* Begin Exercise material *

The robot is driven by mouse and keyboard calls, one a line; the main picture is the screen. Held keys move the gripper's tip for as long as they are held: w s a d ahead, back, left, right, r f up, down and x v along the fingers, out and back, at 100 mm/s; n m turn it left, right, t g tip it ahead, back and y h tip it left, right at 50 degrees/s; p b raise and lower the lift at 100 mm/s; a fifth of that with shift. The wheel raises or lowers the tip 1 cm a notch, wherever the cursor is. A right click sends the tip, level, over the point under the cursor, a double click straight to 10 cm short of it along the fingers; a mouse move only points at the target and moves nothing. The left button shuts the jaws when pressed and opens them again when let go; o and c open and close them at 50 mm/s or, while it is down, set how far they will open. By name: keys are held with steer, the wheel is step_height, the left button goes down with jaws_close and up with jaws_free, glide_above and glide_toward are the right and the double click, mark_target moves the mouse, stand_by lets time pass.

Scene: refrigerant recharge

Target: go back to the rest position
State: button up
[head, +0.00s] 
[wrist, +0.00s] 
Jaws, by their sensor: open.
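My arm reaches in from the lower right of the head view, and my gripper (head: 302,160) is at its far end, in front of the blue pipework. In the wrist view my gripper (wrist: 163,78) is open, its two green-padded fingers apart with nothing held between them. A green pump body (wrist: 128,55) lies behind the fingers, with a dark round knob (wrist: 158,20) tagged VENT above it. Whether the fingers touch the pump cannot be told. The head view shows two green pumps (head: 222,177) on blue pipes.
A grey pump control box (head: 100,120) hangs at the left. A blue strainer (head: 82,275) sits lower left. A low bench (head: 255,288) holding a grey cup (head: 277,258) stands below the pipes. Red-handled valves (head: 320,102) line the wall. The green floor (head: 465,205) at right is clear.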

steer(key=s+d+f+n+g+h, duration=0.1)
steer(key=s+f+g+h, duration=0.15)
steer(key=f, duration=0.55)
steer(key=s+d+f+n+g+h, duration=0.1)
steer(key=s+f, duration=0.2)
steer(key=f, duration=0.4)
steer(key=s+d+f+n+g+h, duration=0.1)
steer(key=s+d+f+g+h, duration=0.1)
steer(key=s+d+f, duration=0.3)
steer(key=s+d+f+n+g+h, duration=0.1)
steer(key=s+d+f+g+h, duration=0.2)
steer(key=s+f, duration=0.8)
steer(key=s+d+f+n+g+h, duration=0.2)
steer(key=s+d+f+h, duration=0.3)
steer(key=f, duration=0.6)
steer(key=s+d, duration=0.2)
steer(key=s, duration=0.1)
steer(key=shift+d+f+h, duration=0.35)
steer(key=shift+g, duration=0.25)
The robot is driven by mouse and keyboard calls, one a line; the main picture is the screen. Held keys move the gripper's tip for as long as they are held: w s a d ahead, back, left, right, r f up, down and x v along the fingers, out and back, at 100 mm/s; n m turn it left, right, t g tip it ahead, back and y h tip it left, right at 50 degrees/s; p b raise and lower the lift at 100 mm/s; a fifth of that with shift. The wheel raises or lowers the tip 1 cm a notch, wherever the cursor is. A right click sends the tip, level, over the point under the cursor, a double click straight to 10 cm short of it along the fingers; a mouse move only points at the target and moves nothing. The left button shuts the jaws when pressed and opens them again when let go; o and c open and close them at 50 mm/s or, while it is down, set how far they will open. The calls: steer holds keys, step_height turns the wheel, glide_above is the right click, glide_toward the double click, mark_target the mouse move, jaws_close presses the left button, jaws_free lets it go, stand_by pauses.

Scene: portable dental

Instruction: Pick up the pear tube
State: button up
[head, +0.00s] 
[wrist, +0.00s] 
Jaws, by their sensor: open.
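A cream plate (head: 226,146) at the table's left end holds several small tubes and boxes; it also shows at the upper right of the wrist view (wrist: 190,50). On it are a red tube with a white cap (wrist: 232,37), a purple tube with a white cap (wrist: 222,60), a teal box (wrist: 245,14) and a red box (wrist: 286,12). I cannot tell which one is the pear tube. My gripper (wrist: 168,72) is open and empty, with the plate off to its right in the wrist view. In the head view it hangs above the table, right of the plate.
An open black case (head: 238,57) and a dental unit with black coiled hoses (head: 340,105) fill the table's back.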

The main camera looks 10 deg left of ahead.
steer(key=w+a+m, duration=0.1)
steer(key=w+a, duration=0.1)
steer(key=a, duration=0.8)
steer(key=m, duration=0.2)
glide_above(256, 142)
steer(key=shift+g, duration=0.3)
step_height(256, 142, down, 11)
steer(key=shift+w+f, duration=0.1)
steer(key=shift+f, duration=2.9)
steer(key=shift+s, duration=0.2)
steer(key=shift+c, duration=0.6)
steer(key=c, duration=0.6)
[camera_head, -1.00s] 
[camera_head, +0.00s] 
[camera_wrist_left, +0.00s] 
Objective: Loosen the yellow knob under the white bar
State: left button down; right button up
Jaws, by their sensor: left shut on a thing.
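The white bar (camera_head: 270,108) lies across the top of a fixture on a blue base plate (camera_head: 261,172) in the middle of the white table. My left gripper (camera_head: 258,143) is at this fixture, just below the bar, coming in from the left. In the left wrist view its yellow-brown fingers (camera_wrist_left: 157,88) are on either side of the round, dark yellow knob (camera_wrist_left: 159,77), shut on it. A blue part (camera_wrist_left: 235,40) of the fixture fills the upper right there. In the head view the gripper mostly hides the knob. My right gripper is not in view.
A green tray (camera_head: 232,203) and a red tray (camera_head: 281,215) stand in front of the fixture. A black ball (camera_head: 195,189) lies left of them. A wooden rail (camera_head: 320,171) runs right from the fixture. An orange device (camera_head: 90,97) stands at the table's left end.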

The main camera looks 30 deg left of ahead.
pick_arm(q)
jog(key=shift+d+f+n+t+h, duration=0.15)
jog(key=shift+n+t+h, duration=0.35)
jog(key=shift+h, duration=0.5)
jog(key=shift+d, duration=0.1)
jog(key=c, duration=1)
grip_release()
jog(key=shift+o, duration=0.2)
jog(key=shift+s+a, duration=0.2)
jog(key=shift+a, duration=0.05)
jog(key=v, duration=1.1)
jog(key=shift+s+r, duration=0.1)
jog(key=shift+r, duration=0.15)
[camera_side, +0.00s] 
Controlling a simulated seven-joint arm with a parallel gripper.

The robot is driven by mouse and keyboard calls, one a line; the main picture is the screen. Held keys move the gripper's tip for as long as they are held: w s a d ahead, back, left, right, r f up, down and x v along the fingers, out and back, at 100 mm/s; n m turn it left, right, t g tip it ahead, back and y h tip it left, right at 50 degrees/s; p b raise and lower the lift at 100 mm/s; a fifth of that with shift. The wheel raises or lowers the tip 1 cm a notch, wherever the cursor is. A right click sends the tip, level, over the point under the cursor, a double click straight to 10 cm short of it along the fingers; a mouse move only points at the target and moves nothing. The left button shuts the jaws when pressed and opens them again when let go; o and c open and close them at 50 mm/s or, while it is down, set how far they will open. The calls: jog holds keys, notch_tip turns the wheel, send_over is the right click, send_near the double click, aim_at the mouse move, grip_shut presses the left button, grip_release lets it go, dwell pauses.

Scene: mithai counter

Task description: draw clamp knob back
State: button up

* End Exercise material *

> Task prompt: From the records above, pull out every line containing the word "Scene".

> Task response:
Scene: refrigerant recharge
Scene: portable dental
Scene: mithai counter

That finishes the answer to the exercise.